- [WORK REQUIRED]:
Search the listing below for the word "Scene" and copy each line that holds it.

- [RAW RECORDS]:
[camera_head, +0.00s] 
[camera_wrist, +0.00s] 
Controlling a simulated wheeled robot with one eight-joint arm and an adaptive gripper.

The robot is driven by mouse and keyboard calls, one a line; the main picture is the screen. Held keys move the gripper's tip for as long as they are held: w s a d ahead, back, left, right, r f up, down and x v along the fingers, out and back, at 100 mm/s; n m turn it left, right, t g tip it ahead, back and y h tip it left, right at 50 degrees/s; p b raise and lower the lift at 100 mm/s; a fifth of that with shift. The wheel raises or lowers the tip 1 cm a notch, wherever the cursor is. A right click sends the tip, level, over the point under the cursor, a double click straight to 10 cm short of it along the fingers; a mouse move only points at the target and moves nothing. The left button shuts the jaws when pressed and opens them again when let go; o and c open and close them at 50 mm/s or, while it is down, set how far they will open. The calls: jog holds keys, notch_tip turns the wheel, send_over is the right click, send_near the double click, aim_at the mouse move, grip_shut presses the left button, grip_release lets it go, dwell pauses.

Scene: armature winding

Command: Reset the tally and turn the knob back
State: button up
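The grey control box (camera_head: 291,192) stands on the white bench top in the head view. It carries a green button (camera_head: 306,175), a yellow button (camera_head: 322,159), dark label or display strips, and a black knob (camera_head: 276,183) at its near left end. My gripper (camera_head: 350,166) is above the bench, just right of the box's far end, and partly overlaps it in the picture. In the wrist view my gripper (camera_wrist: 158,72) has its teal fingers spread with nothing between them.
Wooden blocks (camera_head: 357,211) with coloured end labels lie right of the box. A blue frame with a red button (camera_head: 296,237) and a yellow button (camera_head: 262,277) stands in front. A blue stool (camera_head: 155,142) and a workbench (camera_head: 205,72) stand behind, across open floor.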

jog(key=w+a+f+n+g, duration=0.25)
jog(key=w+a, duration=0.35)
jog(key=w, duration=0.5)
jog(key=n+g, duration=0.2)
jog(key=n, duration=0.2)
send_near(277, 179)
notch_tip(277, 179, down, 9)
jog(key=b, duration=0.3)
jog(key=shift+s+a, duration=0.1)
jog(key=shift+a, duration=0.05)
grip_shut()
--
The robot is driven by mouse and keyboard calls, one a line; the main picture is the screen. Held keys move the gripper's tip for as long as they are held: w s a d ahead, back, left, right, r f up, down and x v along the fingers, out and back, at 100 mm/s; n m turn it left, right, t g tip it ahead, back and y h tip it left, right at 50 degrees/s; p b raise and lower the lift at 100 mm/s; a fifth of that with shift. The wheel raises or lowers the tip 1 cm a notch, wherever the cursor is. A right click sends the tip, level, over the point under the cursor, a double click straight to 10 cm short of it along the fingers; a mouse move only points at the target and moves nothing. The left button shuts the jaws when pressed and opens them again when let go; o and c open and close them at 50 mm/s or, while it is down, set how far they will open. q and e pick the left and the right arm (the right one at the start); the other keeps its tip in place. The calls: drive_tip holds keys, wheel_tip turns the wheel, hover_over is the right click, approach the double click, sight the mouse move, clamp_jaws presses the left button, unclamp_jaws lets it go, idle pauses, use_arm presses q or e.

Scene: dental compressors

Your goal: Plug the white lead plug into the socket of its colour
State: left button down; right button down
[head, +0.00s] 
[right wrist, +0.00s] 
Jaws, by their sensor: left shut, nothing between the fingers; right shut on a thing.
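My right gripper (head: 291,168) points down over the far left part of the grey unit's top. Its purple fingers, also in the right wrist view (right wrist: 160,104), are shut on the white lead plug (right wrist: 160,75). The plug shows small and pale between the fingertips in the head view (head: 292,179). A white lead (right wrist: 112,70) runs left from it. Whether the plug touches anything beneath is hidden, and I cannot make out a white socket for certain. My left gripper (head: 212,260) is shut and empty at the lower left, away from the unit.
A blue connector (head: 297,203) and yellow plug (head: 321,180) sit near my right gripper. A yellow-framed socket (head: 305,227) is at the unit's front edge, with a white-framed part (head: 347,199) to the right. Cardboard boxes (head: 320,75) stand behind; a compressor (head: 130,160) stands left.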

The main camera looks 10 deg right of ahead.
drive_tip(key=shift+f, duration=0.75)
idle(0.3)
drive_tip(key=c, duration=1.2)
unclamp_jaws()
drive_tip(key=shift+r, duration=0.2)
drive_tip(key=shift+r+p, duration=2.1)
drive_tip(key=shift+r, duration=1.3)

- [FINAL RESULT]:
Scene: armature winding
Scene: dental compressors

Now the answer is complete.